I embraced it, wrote it on my 8 foot long piece of paper and taped pictures of runners, swimmers, skiers, bikers, hikers, and other endorphin loving junkies getting into the good stuff in life. After they hung in our classroom for a week I took mine home with me, and hung it behind my bed room door. It stayed there until I was 20.
The fact of the matter is, most of life on this planet is water. It covers about 70 percent of the Earth’s surface, and composes about 70 percent of human beings.

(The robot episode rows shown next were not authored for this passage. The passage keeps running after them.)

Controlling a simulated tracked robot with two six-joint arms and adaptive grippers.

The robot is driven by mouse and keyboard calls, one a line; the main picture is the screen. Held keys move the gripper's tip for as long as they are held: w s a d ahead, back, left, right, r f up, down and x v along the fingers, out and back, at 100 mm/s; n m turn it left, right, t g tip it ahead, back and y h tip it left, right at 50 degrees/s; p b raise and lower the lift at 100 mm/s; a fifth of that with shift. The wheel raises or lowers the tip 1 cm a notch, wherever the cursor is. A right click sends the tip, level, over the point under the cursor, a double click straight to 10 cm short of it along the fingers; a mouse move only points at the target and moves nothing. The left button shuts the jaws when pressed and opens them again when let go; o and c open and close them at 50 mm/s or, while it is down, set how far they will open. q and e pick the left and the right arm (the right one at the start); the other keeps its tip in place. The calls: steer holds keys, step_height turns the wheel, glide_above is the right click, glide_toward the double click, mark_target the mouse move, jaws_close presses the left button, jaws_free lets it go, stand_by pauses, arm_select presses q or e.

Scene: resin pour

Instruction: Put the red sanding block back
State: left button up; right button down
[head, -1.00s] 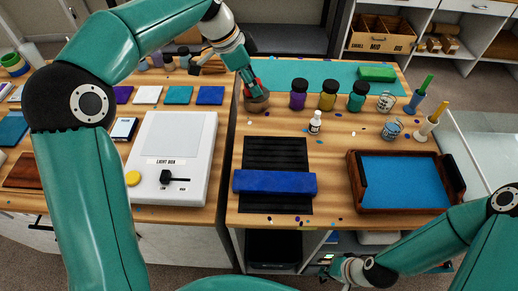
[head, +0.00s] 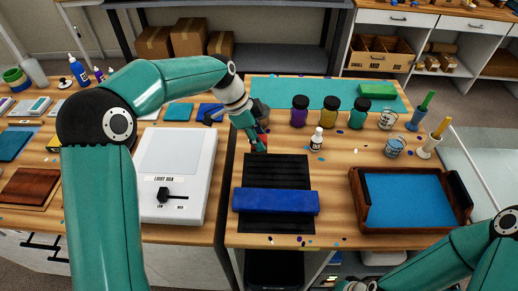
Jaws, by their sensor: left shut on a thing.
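My left gripper (head: 257,146) is shut on the red sanding block (head: 262,138). Only a small red part of the block shows past the fingers. The gripper points down just behind the back edge of the black ribbed mat (head: 276,168); I cannot tell whether the block touches the table. A blue block (head: 276,201) lies across the front part of this mat. A green block (head: 377,90) lies on the teal mat (head: 335,97) at the back right.
Purple (head: 299,111), yellow (head: 328,110) and teal (head: 359,113) jars stand behind a small white bottle (head: 317,139). A dark pot (head: 262,112) is close behind my left gripper. A wooden tray (head: 458,208) with a blue bottom is at the right. The light box (head: 178,205) is at the left.

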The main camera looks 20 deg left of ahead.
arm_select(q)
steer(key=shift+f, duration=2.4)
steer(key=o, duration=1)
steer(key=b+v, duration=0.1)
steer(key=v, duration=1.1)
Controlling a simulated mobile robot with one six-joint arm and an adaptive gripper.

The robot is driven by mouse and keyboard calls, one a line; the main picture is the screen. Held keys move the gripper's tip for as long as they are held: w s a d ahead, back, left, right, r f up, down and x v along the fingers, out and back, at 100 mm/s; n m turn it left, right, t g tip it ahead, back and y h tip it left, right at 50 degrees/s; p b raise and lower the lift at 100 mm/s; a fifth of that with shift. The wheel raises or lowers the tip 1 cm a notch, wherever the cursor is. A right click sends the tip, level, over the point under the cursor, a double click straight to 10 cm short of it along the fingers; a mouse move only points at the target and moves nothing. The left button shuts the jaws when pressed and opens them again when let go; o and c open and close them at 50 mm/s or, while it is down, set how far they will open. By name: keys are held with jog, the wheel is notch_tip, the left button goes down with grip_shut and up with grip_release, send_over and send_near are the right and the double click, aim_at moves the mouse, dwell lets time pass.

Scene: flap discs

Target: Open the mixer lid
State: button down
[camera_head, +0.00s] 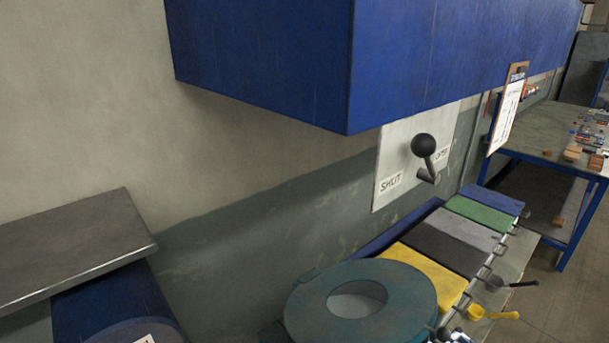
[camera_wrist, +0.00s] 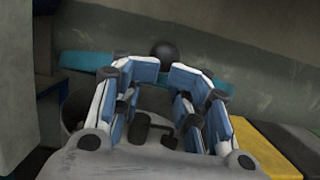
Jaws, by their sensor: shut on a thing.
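The mixer's round teal top (camera_head: 408,285), which I take to be the lid, lies near the bottom of the head view. It is a broad ring around a pale round middle. In the wrist view a teal strip (camera_wrist: 215,82) crosses behind my fingertips. My gripper (camera_wrist: 165,72) has its blue-padded fingers on either side of a black ball knob (camera_wrist: 164,51) and is shut on it. How the knob joins the lid is hidden.
A wall plate (camera_head: 388,164) marked SHUT carries a black-ball lever (camera_head: 424,147). A big blue box (camera_head: 270,60) overhangs the mixer. Bins with yellow (camera_head: 428,277), grey, green and blue tops stand right of it. A grey shelf (camera_head: 70,245) is at left, a workbench (camera_head: 545,135) far right.

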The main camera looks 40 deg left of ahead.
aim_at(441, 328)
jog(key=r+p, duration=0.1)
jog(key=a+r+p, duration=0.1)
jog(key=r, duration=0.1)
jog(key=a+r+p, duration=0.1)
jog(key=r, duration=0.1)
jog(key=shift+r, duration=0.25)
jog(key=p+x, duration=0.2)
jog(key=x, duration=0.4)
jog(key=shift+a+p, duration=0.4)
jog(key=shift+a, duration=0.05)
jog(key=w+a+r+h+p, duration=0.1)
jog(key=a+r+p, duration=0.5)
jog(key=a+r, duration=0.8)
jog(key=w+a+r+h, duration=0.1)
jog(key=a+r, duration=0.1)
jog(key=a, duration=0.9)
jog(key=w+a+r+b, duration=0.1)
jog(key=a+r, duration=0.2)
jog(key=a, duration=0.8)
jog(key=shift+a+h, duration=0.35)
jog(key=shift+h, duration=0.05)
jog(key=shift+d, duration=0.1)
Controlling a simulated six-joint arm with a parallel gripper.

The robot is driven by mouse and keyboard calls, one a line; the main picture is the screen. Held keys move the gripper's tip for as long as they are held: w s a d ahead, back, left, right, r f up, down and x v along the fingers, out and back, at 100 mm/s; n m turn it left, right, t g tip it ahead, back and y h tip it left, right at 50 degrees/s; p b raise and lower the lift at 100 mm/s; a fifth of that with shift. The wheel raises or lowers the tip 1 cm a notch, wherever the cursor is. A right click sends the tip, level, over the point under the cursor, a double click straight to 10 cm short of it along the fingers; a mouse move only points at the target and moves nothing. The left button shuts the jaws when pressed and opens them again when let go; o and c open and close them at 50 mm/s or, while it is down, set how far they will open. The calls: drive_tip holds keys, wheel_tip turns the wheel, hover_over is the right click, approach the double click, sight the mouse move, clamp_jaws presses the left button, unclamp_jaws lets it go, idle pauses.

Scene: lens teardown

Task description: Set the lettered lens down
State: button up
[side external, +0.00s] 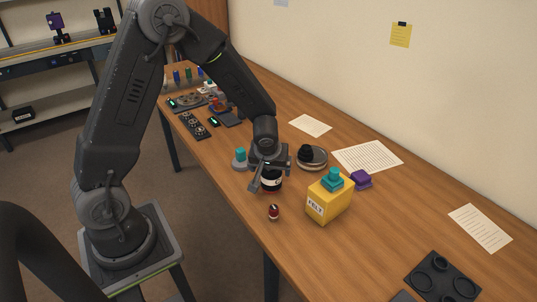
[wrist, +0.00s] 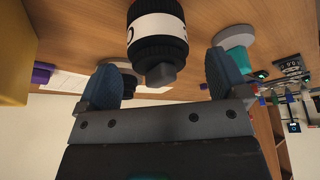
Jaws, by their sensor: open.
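The lettered lens (side external: 271,182) is a black ribbed cylinder with a white band. It appears to stand upright on the wooden table, though its foot is not clear. In the wrist view the lens (wrist: 157,38) is close in front of my gripper, with a squarish grey end toward the jaws. Only part of a dark letter shows on its band. My gripper (side external: 269,172) is right at the lens in the side view and partly hides it. In the wrist view my gripper (wrist: 164,72) has its two blue-grey fingers wide apart, with visible gaps on both sides of the lens's end.
A yellow FELT box (side external: 322,205) with a teal top stands close to the right. A small red-and-black piece (side external: 274,212) is in front. A teal-knobbed grey base (side external: 240,160) and a round dish (side external: 314,160) stand nearby. A black tray (side external: 441,278) lies at lower right.

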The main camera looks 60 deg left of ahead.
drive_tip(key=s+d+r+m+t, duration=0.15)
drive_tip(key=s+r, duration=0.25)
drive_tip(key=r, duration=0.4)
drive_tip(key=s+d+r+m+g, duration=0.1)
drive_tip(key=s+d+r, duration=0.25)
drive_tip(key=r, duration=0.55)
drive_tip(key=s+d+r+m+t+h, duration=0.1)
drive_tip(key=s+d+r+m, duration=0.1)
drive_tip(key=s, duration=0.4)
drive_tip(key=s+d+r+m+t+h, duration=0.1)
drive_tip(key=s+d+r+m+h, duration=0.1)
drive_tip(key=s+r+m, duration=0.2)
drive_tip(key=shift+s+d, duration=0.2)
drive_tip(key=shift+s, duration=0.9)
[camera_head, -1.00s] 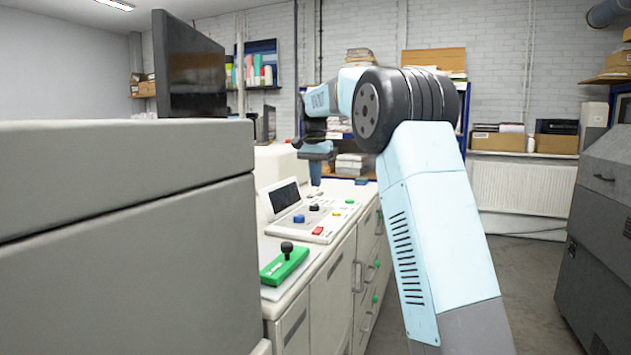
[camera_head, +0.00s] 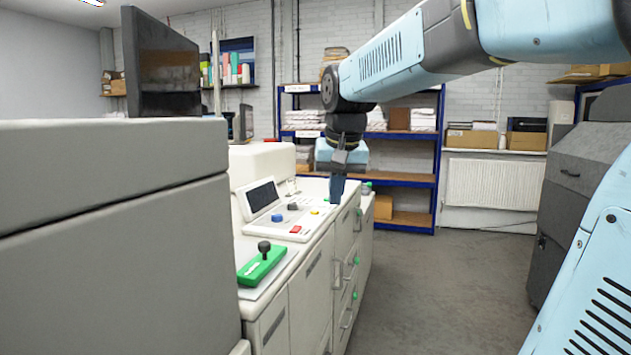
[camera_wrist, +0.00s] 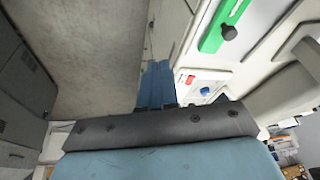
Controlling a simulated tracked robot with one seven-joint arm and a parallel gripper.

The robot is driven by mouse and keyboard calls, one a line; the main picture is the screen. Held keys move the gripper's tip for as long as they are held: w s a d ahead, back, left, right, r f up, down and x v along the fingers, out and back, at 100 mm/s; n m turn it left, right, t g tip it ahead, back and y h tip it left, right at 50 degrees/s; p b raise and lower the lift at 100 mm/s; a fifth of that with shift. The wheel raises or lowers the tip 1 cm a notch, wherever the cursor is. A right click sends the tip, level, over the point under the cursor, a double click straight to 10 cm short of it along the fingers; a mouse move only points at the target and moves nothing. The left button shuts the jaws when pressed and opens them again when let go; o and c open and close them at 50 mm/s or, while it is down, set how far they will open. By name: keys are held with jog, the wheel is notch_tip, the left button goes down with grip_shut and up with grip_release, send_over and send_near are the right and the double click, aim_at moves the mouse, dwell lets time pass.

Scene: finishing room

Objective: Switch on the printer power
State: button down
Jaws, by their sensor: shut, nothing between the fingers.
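The white printer console (camera_head: 312,270) carries a control panel with a dark tilted screen (camera_head: 262,196). In front of the screen are a blue button (camera_head: 277,218), a red button (camera_head: 295,229), a black knob (camera_head: 293,207) and a small yellow button (camera_head: 314,212). Nearer stands a green plate (camera_head: 258,268) with a black-knobbed lever, also in the wrist view (camera_wrist: 218,28). My gripper (camera_head: 336,200) is shut and empty, pointing down near the console's right edge, beyond the red button. In the wrist view its closed fingers (camera_wrist: 156,66) appear left of the red (camera_wrist: 190,79) and blue (camera_wrist: 205,91) buttons.
A large grey cabinet (camera_head: 120,250) fills the near left. A dark monitor (camera_head: 160,65) stands behind it. Blue-framed shelves (camera_head: 400,180) stand at the back, a dark grey machine (camera_head: 575,180) at right. The floor (camera_head: 430,290) between is clear.

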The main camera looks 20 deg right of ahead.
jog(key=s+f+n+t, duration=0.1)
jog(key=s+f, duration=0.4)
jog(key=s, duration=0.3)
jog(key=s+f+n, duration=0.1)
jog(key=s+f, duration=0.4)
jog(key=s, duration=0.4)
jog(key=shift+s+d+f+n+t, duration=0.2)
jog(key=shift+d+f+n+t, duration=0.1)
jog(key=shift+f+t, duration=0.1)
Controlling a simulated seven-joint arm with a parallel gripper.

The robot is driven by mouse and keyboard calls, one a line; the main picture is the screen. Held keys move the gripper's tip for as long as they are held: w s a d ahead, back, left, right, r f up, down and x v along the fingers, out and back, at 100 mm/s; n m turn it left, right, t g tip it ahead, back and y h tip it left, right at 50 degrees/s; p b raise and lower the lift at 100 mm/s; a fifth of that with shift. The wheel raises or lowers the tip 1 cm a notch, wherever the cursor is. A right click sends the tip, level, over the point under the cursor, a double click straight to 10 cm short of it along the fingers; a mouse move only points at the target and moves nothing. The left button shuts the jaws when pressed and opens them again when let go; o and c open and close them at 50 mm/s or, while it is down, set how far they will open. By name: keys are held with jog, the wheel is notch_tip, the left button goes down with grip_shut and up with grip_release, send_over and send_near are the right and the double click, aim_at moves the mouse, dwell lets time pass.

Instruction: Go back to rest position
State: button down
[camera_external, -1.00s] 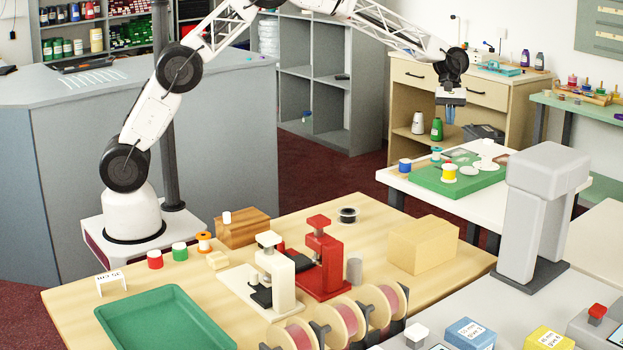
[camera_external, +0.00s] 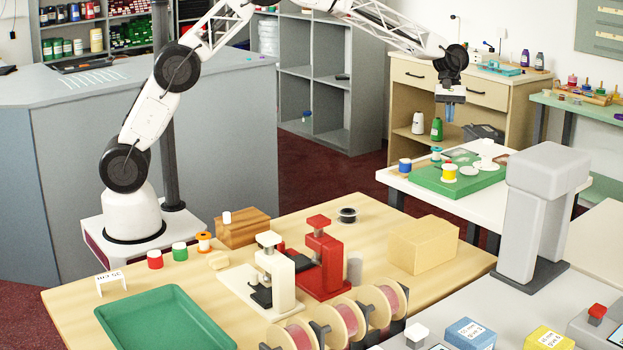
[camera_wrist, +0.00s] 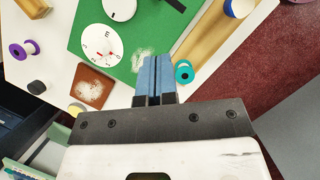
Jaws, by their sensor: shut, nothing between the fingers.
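In the wrist view the blue fingertips (camera_wrist: 156,66) are side by side, seen over the edge of the green mat (camera_wrist: 90,20). A teal spool (camera_wrist: 183,72) shows just right of the fingertips. I cannot tell the exact height of the fingers above the table.
A beige drawer cabinet (camera_external: 480,112) stands behind. The wooden table holds a red press (camera_external: 322,262), a white press (camera_external: 278,280) and a green tray (camera_external: 190,337). A grey column (camera_external: 535,220) stands right.

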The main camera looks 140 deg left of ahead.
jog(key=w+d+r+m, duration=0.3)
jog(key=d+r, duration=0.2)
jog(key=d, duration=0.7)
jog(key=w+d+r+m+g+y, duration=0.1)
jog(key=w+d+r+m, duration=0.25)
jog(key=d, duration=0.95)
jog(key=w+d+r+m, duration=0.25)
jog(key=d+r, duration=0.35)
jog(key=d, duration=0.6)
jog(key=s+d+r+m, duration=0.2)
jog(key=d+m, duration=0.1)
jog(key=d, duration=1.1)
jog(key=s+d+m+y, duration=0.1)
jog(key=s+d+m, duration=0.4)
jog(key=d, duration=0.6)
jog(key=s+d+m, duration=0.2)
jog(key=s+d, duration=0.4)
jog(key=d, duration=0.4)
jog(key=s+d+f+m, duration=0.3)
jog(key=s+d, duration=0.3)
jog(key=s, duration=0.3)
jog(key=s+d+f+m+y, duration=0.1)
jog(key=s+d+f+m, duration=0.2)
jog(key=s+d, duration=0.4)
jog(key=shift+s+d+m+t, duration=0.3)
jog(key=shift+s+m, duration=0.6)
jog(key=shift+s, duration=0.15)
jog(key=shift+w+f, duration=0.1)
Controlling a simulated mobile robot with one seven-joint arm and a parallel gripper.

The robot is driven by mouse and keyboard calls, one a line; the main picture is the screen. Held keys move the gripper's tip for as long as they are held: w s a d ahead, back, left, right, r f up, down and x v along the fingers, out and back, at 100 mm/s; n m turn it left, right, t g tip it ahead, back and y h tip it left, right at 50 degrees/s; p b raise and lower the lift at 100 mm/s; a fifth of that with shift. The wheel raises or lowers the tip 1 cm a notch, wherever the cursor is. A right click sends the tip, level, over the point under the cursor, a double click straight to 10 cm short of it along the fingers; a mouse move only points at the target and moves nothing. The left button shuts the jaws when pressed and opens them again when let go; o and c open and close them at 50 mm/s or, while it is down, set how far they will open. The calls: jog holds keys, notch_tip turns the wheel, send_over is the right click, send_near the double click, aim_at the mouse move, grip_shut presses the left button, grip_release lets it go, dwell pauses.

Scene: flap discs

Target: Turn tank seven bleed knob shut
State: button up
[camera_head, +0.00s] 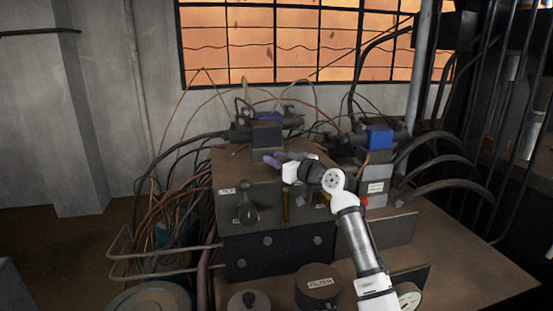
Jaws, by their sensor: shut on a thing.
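My gripper (271,159) reaches left over the top of the dark metal box (262,245), near its back. Its purple fingers are closed on something small that I cannot make out. I cannot tell whether this is the bleed knob. No label reading tank seven is legible. A small pale label (227,190) sits at the box's upper left front, too small to read. A bulb-shaped grey part (247,211) hangs on the front below it. My wrist and forearm cover part of the box's right side.
A dark block (267,136) with cables stands close behind my gripper. A blue-faced unit (380,138) stands to the right. Loose cables (172,205) crowd the left. A round lid (319,282) and a small knobbed cap (249,301) stand in front. The brown tabletop (465,255) is clear at right.

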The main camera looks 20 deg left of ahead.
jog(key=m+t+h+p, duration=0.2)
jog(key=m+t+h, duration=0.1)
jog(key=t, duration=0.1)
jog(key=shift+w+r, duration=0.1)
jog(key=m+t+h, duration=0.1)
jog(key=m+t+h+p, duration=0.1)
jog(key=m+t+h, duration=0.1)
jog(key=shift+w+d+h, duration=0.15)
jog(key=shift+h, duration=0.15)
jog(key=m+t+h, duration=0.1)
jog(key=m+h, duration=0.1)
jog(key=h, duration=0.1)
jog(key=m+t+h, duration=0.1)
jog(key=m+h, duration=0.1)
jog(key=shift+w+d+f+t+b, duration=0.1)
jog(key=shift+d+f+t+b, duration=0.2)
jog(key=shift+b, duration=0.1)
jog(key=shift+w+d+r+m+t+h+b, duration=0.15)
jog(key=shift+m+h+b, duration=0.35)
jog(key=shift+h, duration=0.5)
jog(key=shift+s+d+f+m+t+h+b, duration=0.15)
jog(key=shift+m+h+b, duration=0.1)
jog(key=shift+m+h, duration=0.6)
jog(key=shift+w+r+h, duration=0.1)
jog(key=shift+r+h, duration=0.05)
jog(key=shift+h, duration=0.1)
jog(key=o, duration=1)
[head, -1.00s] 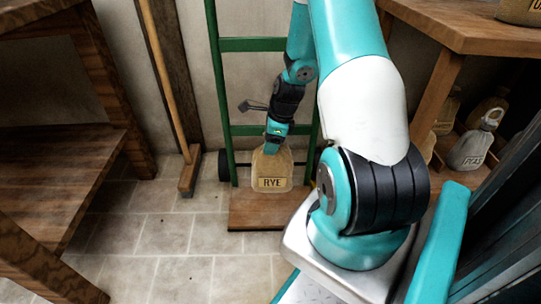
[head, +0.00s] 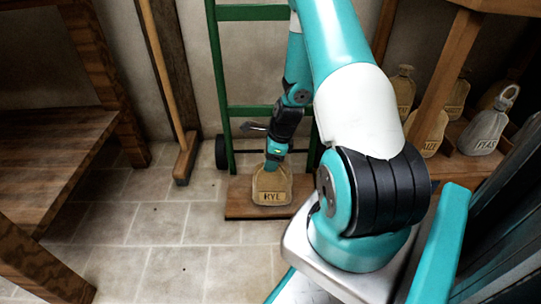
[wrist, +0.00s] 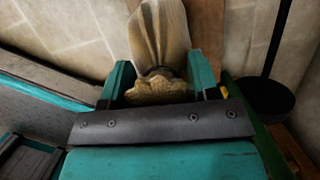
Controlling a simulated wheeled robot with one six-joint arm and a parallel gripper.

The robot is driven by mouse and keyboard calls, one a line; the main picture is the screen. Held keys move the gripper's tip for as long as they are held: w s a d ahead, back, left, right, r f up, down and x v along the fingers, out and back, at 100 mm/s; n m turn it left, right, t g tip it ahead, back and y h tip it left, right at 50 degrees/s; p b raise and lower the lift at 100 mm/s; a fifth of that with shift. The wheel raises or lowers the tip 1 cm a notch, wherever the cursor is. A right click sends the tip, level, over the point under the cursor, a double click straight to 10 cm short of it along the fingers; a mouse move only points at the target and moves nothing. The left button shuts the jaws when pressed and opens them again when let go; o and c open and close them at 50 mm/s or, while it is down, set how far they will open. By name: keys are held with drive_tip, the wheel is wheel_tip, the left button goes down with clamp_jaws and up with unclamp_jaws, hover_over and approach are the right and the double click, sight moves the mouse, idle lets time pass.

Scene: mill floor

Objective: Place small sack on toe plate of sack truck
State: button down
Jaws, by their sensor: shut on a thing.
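The small tan sack (head: 272,187), labelled RYE, is upright at the green sack truck (head: 222,90). It appears on or just above the truck's wooden toe plate (head: 240,211); I cannot tell whether its bottom touches. My gripper (head: 276,164) is above the sack and shut on its gathered neck. In the wrist view, the two teal fingers of my gripper (wrist: 160,78) are on either side of the sack's neck, and the sack (wrist: 160,30) extends beyond them. The far side of the sack is hidden.
A wooden bench (head: 60,150) stands at the left, and a broom (head: 183,160) leans on the wall. Shelves at the right hold several sacks, one grey sack (head: 484,133) labelled PEAS. The tiled floor (head: 150,230) in front is clear.

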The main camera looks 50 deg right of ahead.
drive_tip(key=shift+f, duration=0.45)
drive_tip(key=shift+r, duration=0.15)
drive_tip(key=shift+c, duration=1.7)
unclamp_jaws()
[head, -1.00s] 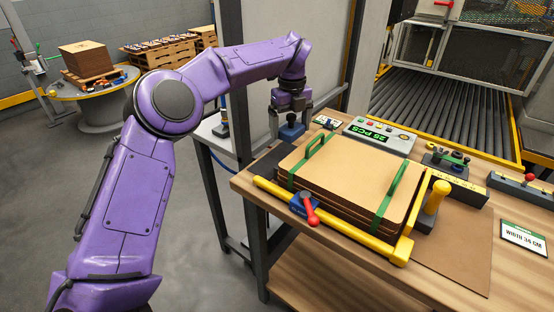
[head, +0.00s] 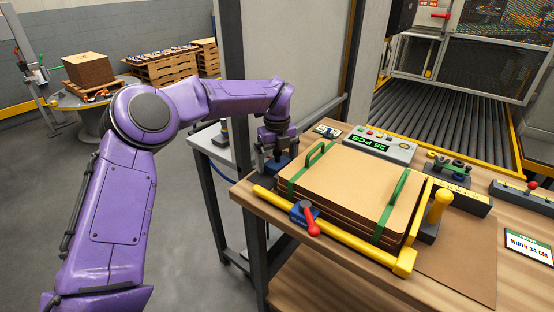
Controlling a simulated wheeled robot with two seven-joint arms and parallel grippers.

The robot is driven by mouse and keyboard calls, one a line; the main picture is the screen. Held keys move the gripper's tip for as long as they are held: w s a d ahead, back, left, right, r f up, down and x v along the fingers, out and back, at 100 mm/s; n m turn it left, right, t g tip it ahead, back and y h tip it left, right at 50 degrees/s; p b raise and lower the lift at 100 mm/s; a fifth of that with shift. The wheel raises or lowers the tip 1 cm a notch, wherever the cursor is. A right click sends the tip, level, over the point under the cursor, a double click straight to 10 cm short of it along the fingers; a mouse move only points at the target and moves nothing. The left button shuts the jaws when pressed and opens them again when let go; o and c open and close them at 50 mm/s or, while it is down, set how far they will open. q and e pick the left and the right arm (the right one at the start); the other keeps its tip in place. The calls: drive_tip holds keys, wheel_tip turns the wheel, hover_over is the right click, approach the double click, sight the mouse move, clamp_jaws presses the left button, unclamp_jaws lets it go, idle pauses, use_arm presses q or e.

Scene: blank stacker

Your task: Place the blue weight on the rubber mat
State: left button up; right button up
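My left gripper (head: 278,153) points down over the back left corner of the wooden bench, left of the cardboard stack. It is shut on the blue weight (head: 283,164), a small dark blue block partly hidden by the fingers. The weight is low at the bench top; I cannot tell whether it touches. I cannot make out the rubber mat clearly; the gripper and weight cover part of that corner. My right gripper is not in view.
The strapped cardboard stack (head: 350,180) with green handles stands close right of the gripper. A yellow rail (head: 335,232) with a blue, red-handled clamp (head: 305,213) runs in front. A control box (head: 382,146) stands behind. A grey post (head: 232,60) rises left of the bench.

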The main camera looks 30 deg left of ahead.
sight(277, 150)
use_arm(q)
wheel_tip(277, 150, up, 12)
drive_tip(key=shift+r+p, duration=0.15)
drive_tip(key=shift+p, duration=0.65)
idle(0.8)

From the beginning it has been mystical, a cleanser, bearer of life; and in that great tradition I am connected to it. “Plunge In!” is perhaps the best advice I’ve ever received, and I make it my personal goal that wherever there is water, to be a part of it.
I have to taste it, breathe it, slide down cliffs through the leaves, drop out of trees, paddle creeks while they’re raging, all to trapce back into society dripping with nature. Because nature is like that, you can’t count it while it moves by you. The best thing to do is to take off all your clothes and go swimming in it.